Refugee advocates say asylum seekers protesting since early last week on Nauru are resolved to continue their action until they are determined to be refugees.
Transcript
Refugee advocates say asylum seekers protesting since early last week on Nauru are resolved to continue their action until they are determined to be refugees.
Their action is over the long time it is taking to process their applications as some people have been detained by Australia on the island for more than 1,000 days.
Australia's Refugee Action Coalition's, Ian Rintoul, told Moera Tuilaepa-Taylor that Australia needs to step up its responsibility to the asylum seekers.
IAN RINTOUL: We don't believe that people should have ever been on Nauru in the first place, let alone be there for 1,000 days without having a refugee assessment. I mean it says everything that it is just a refugee prison, it's not a determination process, not a processing centre, there is no resettlement on Nauru, so our call is to move people from Nauru to Australia actually for the people themselves, the fact that they haven't got the immediate issues that they haven't got a refugee determination and despite the Nauruan government announcement at the end of last year, it said that everybody would be processed within a week but that was back in October, and here we are now almost in April and the Nauruan government hasn't managed to process the few hundred people we've had for over three years.

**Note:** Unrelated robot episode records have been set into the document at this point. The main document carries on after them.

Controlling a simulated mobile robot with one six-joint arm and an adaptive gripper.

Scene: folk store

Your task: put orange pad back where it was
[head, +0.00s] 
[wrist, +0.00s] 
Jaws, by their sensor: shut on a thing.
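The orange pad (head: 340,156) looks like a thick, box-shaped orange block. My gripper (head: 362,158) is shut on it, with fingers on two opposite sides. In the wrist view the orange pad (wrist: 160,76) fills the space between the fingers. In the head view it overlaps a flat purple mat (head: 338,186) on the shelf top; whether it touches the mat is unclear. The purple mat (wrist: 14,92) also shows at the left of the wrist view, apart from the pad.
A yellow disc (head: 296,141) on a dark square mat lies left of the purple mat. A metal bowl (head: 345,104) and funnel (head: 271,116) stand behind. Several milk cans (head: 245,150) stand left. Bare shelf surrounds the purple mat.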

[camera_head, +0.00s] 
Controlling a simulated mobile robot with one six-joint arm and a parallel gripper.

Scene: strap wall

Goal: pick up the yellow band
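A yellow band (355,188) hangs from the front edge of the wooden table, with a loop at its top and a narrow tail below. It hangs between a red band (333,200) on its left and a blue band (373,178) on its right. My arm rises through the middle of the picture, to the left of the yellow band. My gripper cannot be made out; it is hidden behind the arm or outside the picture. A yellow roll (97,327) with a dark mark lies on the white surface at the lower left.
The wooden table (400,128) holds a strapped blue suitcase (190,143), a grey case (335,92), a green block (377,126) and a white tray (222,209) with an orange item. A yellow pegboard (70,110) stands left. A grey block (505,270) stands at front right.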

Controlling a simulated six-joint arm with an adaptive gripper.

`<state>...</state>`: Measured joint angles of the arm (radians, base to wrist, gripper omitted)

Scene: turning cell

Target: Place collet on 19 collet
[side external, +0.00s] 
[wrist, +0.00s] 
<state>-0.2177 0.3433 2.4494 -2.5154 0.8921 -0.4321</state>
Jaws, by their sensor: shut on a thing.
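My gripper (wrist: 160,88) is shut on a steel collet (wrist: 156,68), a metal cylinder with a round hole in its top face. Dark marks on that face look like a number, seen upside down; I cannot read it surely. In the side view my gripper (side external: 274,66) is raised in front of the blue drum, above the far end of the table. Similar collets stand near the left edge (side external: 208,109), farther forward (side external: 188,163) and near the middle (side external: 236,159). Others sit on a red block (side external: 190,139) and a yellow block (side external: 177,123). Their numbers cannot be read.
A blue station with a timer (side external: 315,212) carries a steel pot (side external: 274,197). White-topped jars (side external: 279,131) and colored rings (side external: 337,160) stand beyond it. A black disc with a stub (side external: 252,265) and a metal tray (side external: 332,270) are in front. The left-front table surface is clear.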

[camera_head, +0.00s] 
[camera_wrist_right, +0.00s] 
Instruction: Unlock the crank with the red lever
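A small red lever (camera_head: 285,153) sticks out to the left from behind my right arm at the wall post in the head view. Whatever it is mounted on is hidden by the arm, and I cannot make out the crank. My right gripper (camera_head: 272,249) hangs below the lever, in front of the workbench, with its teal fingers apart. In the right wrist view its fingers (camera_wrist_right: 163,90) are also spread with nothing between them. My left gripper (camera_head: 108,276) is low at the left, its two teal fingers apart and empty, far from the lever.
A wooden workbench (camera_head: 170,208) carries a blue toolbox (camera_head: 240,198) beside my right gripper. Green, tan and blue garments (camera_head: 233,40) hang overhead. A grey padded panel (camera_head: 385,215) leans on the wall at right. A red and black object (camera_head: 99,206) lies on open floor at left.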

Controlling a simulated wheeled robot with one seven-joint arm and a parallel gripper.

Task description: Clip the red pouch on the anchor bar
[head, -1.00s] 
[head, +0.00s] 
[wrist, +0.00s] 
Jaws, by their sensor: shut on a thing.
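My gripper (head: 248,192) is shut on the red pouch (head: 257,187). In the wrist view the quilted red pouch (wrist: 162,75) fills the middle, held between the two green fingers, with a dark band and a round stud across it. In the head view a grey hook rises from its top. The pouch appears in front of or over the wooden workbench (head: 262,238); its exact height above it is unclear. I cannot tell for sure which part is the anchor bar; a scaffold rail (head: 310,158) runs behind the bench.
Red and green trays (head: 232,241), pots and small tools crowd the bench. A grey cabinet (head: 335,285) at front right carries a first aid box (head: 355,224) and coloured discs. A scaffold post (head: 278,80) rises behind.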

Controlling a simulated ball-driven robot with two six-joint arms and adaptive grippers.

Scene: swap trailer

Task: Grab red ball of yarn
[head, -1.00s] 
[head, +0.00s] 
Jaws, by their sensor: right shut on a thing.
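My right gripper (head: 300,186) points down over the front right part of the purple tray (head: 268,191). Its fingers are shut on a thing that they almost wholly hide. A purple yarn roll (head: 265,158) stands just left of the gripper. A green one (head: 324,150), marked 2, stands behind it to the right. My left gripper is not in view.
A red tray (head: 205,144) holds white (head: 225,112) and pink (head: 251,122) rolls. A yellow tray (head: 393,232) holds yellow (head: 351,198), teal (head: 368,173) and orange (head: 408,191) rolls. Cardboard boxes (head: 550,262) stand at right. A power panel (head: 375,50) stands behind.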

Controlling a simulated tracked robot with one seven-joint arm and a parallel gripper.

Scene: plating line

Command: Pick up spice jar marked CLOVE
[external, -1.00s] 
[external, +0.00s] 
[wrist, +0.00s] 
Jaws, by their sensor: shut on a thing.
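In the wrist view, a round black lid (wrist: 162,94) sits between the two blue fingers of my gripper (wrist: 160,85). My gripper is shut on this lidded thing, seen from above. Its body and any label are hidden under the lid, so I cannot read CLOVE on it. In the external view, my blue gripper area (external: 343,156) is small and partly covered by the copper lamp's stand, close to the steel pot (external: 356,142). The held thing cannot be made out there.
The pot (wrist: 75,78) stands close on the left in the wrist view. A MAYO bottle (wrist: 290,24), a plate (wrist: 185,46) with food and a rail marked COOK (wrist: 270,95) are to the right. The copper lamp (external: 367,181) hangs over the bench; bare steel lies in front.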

MOERA TUILAEPA-TAYLOR: David Adeang, a government minister in Nauru, recently told a conference in Indonesia that there was absolute freedom there, free access, that things there seemed to be going really well.
IR: The conditions on Nauru are very well known, we've been able to speak regularly to the people who are not in detention, those who are found to be refugees. The fact that there is no resettlement arrangement, there's no future on Nauru, there's no education, there's no language, little housing, there's no jobs. There is no resettlement, even in formal terms. Nauru has said that they will issue 10 year visas but people determined to be refugees are not allowed to settle on Nauru, even if they wanted to. David Adeang speaks about the conditions on Nauru, they Australian government are paying hundreds of millions of dollars to the Nauruan government and so it's not surprising I think that David Adeang apologises for what are appalling conditions on Nauru.
MTT: How long do you think the protests can continue?
IR: Well, that's always hard to say, you know the people there are very determined, they are demonstrating every day, going down to the main gate to make the point. It's a short walk for the asylum seekers to make that point, and they are quite determined to keep on protesting until they have found to be refugees. It's not a lot to ask and it wouldn't take a lot from the Nauruan government to be able to meet that, some of the them have been a 1000 days, that's a long time to make that determination. The decision is made in some places within a few months. Australia's got a bad reputation for the length of time it holds people in detention centres but if you look at the time that the UNHCR maybe takes in other places we are not talking three years those assessments can be made in Canada, the US, Britain and northern Europe in a matter of weeks in some cases. It's unforgivable that people held for so long on Nauru without getting a refugee determination.